The Abbe Museum celebrates the heritage, culture, history, and archeology of Maine’s Native Americans. Discover the story of the first people of Maine through exhibitions and programs that span 10,000 years of history, art and archaeology. Learn about the Native people of Maine today and enjoy their songs and stories, arts and crafts.
Bar Harbor has an incredible arts scene. Walk through downtown and poke into art and craft galleries and top-notch boutiques, showcasing the works of Maine artists, sculptors and photographers.
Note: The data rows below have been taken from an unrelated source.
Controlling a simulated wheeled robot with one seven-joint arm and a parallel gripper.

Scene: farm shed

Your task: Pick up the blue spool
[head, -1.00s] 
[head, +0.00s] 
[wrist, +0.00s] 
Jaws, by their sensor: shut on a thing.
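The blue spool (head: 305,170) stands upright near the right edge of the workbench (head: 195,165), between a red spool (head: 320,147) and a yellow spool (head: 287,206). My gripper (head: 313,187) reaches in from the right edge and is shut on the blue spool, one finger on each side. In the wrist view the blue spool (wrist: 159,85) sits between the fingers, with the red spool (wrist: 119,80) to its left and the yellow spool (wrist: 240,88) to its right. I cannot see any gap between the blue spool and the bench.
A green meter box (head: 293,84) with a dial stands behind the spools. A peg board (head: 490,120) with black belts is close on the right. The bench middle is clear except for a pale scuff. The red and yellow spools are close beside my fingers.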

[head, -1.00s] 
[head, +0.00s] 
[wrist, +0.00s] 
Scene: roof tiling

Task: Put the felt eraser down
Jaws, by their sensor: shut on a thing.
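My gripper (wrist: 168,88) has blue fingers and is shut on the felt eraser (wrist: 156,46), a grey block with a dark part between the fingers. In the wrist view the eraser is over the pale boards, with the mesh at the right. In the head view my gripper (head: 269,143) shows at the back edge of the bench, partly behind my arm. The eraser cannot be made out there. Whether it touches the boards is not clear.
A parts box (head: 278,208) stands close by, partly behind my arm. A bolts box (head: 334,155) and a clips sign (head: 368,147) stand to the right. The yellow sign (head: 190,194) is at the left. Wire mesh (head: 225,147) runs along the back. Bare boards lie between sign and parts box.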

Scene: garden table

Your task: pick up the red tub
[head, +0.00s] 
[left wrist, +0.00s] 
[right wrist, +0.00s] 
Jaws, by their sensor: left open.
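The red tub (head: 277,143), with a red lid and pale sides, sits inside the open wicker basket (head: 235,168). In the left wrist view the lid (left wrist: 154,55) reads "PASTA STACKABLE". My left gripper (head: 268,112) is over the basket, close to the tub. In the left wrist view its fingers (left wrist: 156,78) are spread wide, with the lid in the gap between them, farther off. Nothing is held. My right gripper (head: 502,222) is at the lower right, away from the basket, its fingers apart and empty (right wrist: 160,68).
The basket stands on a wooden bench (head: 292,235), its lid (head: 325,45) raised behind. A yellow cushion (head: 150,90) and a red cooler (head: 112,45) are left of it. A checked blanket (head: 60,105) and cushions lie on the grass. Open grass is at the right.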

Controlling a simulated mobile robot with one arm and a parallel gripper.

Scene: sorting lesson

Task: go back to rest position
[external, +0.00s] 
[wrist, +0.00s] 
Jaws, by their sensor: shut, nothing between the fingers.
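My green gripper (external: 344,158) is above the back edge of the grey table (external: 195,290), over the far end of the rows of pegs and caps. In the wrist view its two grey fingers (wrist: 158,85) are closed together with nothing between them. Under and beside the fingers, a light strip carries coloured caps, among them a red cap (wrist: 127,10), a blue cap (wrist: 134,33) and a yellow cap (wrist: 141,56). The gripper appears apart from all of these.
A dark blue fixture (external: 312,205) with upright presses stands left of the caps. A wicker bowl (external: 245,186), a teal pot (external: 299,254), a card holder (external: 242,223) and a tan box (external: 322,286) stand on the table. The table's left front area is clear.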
Recommended stops include Eclipse Gallery featuring blown glass and ceramics, Alone Moose Fine Craft specializing in wildlife sculptures, Bar Harbor Gallery selling one-of-a-kind miniature clay teapots, and Argosy Gallery displaying art by 36 artists who reside or paint in Maine.
At the Mount Desert Oceanarium, visitors can tour the Maine Lobster Museum and a lobster hatchery for an up-close experience with lobsters, baby starfish and seals.
Speaking of lobsters, ms Maasdam recently brought the local fare onboard to the delight of guests. This was done in line with Holland America Line’s sustainable seafood program that employs environmentally responsible purchasing practices and features menus that showcase sustainable seafood. The lobster purchase also was part of the line’s commitment to supporting local industries at ports of calls visited and strengthening Maine’s economy, which is closely tied to the lobster industry.